Family Friendly Rides
|Sundance||3.7 km one way|
|Tunnel Campground Loop||6.4 km loop|
|Banff Legacy Trail||29 km one way|
|Golf Course Drive||10,9 km loop|
|Vermilion Lakes Drive||4,3 km one way|
|Lake Minnewanka Road||13,1 km one way|
|Tunnel Mountain Drive/Road||10,7 km loop|
|Bow Valley Parkway (Banff to Lake Louise)||57,5 km one way|
|Norquay Road||6,1 km one way|
|Mountain Avenue||3,4 km one way|
|Sunshine Road (Trans-Canada Highway to Sunshine Village parking lot)||8,2 km one way|
Family Friendly Rides
3.7 km one way
Elevation gain 75 m, elevation loss 60 m
Starting Point: Cave and Basin National Historic Site
6.4 km loop
Elevation gain 70 m
Starting Point: Tunnel Mountain Campground
29 km one way
Elevation gain 24 m, elevation loss 113 m
Starting Points: Valleyview, Cascade Ponds, Vermilion Lakes and Fireside day-use areas or east end of Banff Avenue
10.9 km loop
Elevation gain 68 m, elevation loss 68 m
Starting Point: Bow Falls parking area
Cross the bridge over the Spray River at the end of the parking area, and you’re off. Perfect for a family outing, this road winds gently along the golf course before it loops back. This is a peaceful road with lovely views over the Bow River and surrounding peaks. While close to town, be alert – wildlife also enjoy this area.

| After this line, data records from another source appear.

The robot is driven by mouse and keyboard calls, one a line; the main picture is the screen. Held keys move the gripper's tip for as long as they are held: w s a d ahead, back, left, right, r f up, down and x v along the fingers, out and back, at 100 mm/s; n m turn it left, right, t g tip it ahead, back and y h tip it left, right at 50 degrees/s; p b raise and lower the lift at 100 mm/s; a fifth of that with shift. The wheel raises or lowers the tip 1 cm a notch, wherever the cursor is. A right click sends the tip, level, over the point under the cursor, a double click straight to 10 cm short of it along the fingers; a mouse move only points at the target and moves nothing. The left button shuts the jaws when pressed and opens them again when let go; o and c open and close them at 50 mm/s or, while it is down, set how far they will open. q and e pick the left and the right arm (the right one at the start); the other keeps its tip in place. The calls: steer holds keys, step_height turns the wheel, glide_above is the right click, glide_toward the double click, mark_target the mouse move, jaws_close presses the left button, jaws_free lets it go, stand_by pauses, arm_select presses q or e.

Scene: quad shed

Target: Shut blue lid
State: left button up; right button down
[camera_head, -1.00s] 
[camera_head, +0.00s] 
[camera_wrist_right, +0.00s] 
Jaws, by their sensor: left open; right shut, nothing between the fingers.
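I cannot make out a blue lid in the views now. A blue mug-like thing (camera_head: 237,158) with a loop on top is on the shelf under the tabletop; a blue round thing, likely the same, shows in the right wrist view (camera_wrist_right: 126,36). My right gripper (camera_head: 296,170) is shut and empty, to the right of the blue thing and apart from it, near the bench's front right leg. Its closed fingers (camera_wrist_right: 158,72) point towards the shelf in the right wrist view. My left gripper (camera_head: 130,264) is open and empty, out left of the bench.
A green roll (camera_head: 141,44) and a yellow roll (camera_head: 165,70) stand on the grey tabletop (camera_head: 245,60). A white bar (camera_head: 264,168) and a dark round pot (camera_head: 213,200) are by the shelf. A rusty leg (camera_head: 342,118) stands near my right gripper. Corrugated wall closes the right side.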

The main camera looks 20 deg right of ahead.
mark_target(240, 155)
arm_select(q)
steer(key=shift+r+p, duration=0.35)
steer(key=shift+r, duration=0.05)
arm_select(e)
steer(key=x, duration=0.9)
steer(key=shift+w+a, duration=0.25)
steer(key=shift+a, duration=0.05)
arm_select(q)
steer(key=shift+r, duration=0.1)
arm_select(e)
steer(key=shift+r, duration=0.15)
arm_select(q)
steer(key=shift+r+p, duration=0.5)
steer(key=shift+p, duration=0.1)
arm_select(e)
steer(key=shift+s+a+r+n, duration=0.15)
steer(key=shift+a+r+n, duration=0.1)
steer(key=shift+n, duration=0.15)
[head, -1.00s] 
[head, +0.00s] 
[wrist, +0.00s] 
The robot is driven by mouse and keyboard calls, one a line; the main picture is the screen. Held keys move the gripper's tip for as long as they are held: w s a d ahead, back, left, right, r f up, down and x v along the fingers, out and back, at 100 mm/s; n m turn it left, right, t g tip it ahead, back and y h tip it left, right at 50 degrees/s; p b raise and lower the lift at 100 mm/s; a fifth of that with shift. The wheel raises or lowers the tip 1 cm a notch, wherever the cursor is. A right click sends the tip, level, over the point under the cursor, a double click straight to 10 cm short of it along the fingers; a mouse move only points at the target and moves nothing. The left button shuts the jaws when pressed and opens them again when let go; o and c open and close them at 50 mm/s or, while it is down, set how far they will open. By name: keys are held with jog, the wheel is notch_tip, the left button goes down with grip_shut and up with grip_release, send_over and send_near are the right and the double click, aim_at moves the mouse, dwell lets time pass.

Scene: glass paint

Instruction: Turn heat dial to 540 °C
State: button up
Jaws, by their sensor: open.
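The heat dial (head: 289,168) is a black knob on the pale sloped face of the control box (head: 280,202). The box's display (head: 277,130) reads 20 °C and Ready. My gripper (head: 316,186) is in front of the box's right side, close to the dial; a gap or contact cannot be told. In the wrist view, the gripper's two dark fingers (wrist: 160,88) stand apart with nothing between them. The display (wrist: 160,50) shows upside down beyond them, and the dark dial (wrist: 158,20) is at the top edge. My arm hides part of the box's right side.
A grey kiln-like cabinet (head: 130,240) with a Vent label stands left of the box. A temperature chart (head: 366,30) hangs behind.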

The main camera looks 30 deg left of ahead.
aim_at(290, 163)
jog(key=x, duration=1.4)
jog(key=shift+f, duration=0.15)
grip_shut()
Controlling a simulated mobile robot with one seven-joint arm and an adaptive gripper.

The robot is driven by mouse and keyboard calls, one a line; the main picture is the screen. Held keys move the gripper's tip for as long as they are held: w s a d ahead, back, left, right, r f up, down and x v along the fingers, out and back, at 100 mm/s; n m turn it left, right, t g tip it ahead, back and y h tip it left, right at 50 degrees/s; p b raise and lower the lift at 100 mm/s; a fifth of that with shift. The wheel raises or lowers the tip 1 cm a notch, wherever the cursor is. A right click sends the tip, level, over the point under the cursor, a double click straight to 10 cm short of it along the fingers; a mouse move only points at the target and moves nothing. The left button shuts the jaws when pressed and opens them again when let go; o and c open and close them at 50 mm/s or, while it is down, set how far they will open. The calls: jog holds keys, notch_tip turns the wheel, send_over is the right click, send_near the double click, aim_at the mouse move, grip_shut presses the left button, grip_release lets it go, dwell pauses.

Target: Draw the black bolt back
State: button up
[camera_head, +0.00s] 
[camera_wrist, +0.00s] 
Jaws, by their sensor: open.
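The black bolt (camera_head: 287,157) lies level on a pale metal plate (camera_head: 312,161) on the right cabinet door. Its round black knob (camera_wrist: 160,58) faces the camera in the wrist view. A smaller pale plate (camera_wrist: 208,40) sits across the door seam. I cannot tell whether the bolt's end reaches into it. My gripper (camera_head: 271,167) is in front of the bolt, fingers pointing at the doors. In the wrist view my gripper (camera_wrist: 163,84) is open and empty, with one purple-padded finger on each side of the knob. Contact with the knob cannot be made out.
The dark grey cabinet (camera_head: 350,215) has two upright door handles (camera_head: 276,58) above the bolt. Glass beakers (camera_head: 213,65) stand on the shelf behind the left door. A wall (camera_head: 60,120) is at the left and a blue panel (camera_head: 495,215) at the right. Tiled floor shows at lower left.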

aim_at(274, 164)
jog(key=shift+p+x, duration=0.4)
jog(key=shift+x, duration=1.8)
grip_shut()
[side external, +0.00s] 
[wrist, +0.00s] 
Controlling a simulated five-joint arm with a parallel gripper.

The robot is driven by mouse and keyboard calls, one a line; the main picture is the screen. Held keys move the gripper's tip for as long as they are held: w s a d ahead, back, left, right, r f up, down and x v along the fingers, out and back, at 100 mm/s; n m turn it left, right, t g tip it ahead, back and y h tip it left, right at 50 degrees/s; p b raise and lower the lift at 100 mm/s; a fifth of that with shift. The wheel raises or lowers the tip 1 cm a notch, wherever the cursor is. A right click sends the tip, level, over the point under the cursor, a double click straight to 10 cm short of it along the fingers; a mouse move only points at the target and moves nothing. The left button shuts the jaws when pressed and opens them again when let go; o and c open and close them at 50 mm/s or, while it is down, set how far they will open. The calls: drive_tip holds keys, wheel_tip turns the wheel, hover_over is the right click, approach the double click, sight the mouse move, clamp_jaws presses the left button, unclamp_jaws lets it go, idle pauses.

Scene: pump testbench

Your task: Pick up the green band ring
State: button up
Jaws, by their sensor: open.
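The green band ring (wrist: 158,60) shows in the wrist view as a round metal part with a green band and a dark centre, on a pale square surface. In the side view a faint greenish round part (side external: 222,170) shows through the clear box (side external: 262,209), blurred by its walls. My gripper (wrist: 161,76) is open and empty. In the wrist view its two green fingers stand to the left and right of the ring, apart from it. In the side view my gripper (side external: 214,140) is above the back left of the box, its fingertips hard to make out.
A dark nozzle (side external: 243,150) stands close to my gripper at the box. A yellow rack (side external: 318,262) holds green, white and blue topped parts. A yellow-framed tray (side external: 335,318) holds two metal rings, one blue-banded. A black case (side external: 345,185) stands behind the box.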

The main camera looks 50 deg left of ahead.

Starting Point: Fenland day-use area, paved trail to Vermilion Lakes Drive
13.1 km loop
Elevation gain 160 m, elevation loss 160 m
Starting Points: Cascade Ponds and Lake Minnewanka day-use area or the Banff Legacy Trail
Lake Minnewanka Road is popular with cyclists and offers a pleasant ride through varied terrain, with panoramic views and many attractions including Cascade Ponds, Bankhead, Lake Minnewanka and Two Jack Lake. This narrow road can be busy, so ride with caution and be on the lookout for bighorn sheep on the slopes above Two Jack Lake. Connector: Banff Legacy Trail.
10.7 km loop
Elevation gain 180 m, elevation loss 180 m
Starting Point: Central Park parking area, West end of Buffalo Street
57.5 km one way (Banff to Lake Louise)
Elevation gain 340 m, elevation loss 177 m
Starting Points: From downtown Banff, access the trail via Vermillion Lakes Drive and the Banff Legacy Trail or begin at Fireside (49 km one way).
The Bow Valley Parkway (Hwy 1A) ride is a classic, gently rising and falling as it meanders through the Bow Valley to Castle Junction, and beyond to Lake Louise. On your trip, stop and enjoy the many picnic areas and rest stops along the way. This narrow road ride is often done from Banff, return, for a solid 115 km round trip, and can also be done as shorter trips. From Banff, ride to Johnson Canyon (50 km return), Castle Junction (65 km return), or Baker Creek (90 km return). For a multi-day trip, consider a guided or self-guided ride to Jasper (290 km one way). Whatever your route, wildlife sightings are common, so keep a look out and be prepared.
6.1 km one way
Elevation gain 327 m, elevation loss 12 m
Starting Point: Norquay Road, on the North side of the Trans-Canada Highway
This challenging climb up the mountain rewards riders with a spectacular panoramic view of the Banff townsite and surrounding Bow Valley. The Norquay Green Spot Viewpoint opens onto a grassy slope – a great place to stop for a picnic lunch or for photos. From the viewpoint, the road continues up to the Norquay ski area. Watch out for Bighorn Sheep on or near the road and the sharp turns, especially on the way down.
3.4 km one way
Elevation gain 214 m, elevation loss 32 m
Starting Point: Mountain Avenue, on the South side of the Banff Avenue Bridge
This route is a gradual, but continuous climb ending at the Banff Upper Hot Springs. Gains in elevation from the valley bottom provide riders with exceptional views of the Bow Valley and the rugged profile of Mount Rundle. Mountain Avenue offers ample width for riders, however, vehicular traffic can be heavier during the summer.
8.2 km one way
Elevation gain 271 m, no elevation loss
Starting Point: Sunshine Ski Area Road, 7 km West of Banff on the Trans-Canada Highway
The Sunshine Road begins its steady rise almost immediately, and offers a few steep ramps along the way to its termination at the ski area parking at the base of the Sunshine gondola. Vehicular traffic is moderate in the summer months, but be aware as the road is narrow throughout its length. Watch for wildlife along this twisty mountain road.